Lessons from the Kenyan infernos

Fire has been the mainstay of human civilisation since the Stone Age. For long, we’ve been able to harness the power of fire. However, once in a while, the flaming substance has reminded us that it’s not to be played with.

Wednesday, February 04, 2009

Fire has been the mainstay of human civilisation since the Stone Age. For long, we’ve been able to harness the power of fire. However, once in a while, the flaming substance has reminded us that it’s not to be played with.

It was with a sense of sadness that I learnt more than a hundred people were roasted alive in two blazes in Kenya; the first in a supermarket and the second around a petrol tanker that had crashed.

While these two events were miles apart and probably caused by different circumstances, it would be wise to examine the circumstances that might have caused the fire out breaks and the lessons we can learn.

First of all, I can’t presume to know details of the Nakumatt inferno, however, it is common sense that, in packed places like supermarkets and discotheques, in the event of a fire, the majority of people are killed because there aren’t adequate fire exits.

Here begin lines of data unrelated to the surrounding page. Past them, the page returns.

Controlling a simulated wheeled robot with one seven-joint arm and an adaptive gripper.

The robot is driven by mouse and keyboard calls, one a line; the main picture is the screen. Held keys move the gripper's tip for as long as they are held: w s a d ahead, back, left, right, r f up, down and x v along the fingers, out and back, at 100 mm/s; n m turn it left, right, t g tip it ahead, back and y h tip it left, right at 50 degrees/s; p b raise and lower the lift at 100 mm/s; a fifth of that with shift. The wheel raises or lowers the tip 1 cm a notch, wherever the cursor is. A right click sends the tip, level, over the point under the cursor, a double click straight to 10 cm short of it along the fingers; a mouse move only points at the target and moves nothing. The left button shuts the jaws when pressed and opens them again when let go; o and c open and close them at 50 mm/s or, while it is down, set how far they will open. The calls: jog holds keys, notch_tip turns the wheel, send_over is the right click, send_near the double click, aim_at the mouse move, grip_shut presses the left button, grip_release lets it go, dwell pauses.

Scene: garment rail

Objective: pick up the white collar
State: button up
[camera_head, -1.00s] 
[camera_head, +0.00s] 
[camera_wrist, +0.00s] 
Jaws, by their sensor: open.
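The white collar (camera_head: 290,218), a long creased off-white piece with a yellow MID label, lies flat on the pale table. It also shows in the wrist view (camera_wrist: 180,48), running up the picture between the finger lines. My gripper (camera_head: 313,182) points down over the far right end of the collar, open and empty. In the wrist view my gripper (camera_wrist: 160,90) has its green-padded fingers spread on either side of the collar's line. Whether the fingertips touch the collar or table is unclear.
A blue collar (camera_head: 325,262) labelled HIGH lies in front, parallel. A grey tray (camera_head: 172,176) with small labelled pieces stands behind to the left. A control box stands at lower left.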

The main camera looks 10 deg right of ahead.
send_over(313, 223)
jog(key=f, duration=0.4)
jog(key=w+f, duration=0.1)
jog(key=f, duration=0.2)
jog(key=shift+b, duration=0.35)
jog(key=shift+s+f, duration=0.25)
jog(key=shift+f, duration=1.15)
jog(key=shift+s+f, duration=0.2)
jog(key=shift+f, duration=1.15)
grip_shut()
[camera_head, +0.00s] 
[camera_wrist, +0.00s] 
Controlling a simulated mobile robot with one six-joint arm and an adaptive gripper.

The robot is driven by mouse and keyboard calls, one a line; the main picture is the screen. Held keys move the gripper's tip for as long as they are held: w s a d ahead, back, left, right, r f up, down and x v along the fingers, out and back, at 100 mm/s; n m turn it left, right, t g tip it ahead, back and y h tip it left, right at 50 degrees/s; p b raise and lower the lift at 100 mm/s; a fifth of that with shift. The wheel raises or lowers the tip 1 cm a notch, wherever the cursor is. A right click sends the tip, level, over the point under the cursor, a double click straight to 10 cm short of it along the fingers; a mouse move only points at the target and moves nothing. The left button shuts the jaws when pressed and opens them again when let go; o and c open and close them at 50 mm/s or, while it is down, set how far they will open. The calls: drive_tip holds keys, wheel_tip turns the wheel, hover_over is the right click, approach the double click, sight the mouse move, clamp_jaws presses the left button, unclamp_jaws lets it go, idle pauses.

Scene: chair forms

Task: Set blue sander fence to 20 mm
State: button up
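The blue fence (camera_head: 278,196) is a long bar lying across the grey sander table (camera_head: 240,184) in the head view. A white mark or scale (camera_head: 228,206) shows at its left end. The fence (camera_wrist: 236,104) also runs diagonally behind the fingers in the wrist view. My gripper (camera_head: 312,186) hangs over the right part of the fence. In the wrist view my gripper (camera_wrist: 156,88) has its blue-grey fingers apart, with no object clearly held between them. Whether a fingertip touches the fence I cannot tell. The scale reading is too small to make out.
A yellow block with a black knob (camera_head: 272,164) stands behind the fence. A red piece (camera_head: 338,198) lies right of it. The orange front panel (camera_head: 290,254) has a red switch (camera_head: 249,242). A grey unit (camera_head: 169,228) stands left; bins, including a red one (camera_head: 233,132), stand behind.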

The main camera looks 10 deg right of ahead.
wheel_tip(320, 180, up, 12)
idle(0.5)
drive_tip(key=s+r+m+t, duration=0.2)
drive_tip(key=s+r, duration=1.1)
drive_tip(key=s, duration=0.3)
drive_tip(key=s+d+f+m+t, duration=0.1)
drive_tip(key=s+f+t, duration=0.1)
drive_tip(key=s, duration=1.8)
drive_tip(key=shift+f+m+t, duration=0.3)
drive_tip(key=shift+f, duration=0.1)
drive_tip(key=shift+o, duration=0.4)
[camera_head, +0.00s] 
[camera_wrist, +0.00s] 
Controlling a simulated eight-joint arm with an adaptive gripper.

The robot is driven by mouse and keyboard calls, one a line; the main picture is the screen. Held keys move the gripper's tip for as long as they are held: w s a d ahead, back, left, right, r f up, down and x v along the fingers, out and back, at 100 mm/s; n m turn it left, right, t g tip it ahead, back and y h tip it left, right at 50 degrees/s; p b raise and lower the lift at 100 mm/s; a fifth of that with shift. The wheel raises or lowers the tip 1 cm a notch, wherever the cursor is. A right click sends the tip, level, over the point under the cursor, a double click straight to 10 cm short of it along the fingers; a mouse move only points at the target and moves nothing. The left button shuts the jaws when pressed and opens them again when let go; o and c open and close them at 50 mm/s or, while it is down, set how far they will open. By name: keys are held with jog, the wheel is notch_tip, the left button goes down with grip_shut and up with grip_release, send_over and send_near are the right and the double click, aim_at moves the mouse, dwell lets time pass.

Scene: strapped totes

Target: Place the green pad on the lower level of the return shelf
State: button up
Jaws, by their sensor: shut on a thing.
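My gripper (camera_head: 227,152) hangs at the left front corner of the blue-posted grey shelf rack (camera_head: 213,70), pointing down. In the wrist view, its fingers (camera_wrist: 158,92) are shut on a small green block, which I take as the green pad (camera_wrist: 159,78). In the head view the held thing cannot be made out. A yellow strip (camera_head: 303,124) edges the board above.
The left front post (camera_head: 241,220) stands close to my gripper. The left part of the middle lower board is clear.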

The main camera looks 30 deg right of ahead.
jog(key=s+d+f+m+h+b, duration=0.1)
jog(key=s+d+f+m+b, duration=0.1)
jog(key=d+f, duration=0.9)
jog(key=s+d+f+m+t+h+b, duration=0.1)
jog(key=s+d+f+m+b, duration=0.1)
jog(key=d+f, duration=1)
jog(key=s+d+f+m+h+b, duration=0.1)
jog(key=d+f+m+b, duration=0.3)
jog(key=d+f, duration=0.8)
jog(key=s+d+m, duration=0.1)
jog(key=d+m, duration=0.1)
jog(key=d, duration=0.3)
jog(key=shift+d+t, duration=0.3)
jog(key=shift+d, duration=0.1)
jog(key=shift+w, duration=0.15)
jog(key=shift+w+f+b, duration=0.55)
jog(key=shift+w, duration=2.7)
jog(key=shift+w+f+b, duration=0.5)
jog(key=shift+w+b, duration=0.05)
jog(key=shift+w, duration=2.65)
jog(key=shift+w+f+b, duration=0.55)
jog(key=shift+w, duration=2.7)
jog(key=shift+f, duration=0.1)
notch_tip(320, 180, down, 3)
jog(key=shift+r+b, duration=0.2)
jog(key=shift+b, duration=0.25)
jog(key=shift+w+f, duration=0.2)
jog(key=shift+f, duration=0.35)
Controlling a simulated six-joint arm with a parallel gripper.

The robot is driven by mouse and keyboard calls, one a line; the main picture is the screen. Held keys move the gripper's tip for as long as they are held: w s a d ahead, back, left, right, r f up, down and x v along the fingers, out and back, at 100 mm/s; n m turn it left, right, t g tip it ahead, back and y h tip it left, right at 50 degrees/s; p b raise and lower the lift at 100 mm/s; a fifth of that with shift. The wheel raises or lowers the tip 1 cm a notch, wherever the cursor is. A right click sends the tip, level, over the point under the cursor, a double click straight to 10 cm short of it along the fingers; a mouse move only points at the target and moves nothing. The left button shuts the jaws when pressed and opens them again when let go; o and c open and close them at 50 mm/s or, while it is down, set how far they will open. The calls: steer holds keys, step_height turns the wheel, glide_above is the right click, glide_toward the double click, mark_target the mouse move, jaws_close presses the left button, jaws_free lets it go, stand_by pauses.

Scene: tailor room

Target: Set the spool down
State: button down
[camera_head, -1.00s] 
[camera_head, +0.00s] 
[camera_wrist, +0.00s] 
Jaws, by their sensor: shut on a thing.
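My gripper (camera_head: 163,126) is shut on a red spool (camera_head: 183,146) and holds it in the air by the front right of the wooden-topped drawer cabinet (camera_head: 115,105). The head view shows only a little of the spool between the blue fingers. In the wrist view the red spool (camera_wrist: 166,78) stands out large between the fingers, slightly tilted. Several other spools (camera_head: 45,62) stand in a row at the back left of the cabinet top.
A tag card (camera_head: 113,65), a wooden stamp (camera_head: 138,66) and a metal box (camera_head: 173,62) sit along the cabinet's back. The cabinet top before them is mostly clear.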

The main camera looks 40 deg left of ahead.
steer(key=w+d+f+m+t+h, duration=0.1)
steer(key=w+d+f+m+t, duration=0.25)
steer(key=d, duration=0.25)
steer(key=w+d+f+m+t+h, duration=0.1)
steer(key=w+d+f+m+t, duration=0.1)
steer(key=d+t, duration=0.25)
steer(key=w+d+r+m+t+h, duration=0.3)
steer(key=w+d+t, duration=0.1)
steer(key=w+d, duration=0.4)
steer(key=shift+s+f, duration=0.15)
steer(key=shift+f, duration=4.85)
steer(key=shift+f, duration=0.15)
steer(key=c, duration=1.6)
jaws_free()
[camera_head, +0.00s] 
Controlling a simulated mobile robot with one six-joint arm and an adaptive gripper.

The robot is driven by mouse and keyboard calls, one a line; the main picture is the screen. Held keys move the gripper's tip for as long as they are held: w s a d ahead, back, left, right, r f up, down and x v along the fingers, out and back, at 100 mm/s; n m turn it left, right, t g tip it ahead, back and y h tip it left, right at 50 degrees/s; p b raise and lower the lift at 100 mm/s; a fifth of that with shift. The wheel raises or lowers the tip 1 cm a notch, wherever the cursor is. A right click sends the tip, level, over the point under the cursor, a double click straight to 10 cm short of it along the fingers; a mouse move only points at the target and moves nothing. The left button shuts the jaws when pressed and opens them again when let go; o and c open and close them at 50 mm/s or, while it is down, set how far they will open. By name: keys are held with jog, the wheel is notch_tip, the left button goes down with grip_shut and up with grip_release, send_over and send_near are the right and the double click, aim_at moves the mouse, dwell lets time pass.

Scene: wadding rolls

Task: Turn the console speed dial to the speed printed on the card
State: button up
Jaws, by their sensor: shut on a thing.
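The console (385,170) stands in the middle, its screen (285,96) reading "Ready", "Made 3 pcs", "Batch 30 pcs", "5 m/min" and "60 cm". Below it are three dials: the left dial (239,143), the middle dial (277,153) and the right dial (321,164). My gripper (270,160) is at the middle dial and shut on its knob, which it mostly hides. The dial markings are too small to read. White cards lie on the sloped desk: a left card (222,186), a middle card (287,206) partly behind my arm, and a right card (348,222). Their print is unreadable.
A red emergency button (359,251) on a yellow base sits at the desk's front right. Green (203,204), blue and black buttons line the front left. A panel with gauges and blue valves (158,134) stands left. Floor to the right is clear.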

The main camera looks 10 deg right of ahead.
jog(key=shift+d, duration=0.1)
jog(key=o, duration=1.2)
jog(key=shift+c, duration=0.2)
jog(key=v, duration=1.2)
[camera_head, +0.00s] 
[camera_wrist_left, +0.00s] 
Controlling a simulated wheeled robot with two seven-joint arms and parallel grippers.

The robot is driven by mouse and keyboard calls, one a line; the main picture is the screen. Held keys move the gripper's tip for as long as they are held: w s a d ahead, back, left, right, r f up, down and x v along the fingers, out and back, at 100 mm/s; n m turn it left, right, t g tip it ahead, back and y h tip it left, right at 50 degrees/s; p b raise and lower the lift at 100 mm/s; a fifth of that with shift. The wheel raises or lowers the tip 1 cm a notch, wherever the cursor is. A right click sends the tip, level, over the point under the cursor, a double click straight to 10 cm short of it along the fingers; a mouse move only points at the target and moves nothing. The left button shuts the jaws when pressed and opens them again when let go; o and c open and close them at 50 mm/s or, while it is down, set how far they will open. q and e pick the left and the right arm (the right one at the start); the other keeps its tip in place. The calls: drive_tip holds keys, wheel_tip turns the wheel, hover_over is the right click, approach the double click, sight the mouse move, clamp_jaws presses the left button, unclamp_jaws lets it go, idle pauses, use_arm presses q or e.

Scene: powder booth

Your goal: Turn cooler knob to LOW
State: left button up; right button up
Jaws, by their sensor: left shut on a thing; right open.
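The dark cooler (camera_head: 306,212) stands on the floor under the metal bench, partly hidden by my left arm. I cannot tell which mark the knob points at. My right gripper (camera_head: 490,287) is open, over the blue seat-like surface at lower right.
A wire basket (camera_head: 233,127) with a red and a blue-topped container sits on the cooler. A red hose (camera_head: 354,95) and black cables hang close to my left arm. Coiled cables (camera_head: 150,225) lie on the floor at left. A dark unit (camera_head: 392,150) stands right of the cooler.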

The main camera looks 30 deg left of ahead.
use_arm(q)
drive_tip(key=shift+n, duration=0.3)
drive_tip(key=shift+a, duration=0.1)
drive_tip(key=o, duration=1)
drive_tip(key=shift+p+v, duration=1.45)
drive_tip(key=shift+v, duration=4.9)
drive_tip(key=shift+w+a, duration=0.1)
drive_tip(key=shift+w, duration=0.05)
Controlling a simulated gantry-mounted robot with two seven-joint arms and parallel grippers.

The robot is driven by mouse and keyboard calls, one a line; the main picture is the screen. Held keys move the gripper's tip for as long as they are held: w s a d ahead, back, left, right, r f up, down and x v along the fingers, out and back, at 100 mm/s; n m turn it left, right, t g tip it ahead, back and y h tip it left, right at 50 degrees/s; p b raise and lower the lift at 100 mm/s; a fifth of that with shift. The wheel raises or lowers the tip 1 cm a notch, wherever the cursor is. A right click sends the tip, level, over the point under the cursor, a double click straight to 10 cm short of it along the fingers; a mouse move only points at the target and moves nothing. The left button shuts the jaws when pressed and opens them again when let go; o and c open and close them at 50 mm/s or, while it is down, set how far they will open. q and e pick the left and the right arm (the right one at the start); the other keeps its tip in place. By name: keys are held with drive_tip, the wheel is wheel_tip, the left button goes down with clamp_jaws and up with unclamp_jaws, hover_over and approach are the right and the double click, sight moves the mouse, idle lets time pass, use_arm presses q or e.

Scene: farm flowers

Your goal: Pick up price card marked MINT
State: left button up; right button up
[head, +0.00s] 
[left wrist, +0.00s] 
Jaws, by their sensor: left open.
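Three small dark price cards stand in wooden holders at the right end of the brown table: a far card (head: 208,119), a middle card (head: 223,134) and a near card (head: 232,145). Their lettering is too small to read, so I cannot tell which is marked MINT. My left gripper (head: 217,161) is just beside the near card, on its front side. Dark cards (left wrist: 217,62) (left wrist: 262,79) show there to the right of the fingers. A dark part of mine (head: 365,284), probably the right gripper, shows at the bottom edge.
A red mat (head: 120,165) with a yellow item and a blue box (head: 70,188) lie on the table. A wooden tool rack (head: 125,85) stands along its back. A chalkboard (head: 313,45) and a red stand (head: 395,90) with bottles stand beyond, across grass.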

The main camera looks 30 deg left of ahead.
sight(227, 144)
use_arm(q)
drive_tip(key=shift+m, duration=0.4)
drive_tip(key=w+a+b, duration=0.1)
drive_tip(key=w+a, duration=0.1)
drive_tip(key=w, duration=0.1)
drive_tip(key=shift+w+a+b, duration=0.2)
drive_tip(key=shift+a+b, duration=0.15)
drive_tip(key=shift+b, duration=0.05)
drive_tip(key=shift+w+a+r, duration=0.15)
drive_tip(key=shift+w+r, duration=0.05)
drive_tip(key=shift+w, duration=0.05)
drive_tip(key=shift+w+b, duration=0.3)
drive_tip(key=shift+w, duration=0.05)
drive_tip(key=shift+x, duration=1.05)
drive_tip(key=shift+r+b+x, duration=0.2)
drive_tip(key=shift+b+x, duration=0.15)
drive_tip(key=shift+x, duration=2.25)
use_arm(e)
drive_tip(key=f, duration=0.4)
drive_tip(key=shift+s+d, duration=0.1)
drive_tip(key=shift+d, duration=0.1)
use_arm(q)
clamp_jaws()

One cannot have, two hundred people packed in one area, without the provision of numerous fire exits. It doesn’t make sense. Because if you have just one known exit, the majority of the deceased will lose their lives after getting trampled by a panicked mob.

I can just imagine what would happen if there was a fire at a place like the Cadillac Nightclub, here in Kigali. This is a place that can have, up to, five hundred revellers dancing the night away. The disco has just a single entrance and a single exit.

So, if, for example, one of the electrical installations started to ignite, we’d be thinking about attending three hundred funerals.

True, finally, the police would enforce stricter building procedures, but do we have to lose hundreds before we do something about it?

I’m sure that there are certain building codes that aren’t being enforced by Kigali City Council, more especially where fire fighting equipment and fire exits are concerned.

The lack of these two crucial elements of fire safety is a time-bomb that will blow up in our faces unless we do something about it.

Funnily enough, traffic police give drivers a hard time if they don’t have a fire extinguisher in their car, I wish they’d do likewise in all the public buildings as well.

In the west, they have what they call ‘fire drills’ every once in a while; this is to teach people how to react in case of fire. These fire drills often take place at schools and places of work.

Maybe we should do likewise. Or, and maybe we can have a few more fire-fighting trucks as well. Let us not take for granted the fact that nothing has happened yet.

Just as surely as the sun rises in the east, there will be a major fire outbreak one day. I just hope that we are ready.

The second inferno was caused by one thing and one thing only; human greed. The wanainchi (common folk), having caught sight of a fallen petrol-tanker, decided to ‘harvest’ the ‘free’ fuel.

According to some reports, one fellow decided to light up a cigarette at that moment. Well, the petrol fumes probably light up, causing a chain reaction that ended up in countless funerals.  Well, there is a lesson in that as well.

While I deplore the needless deaths of people; I will be lying if I didn’t believe that it wasn’t totally self-inflicted and stupid thing to do.

While it might not be in good taste to speak ill of the dead, I will say one thing; while they certainly didn’t deserve such a gruesome end, they were surely tempting the gods. What were they thinking?

Were they thinking about the profits they were going to get from all the petrol in their jerrycans?

I have always had a problem with thieves and their activities. I am a firm believer in earning my wages and I have a real problem with those who try to ‘reap where they haven’t sown’ to paraphrase the Great Book.

If, the now deceased, hadn’t attempted to steal the petrol, we wouldn’t have had to mourn. So, while we, rightly, mourn the deaths of those people, maybe this can be a lesson to us, the living.

Don’t get un-necessarily greedy; in the long run it’s not worth it. There is no need to tempt fate.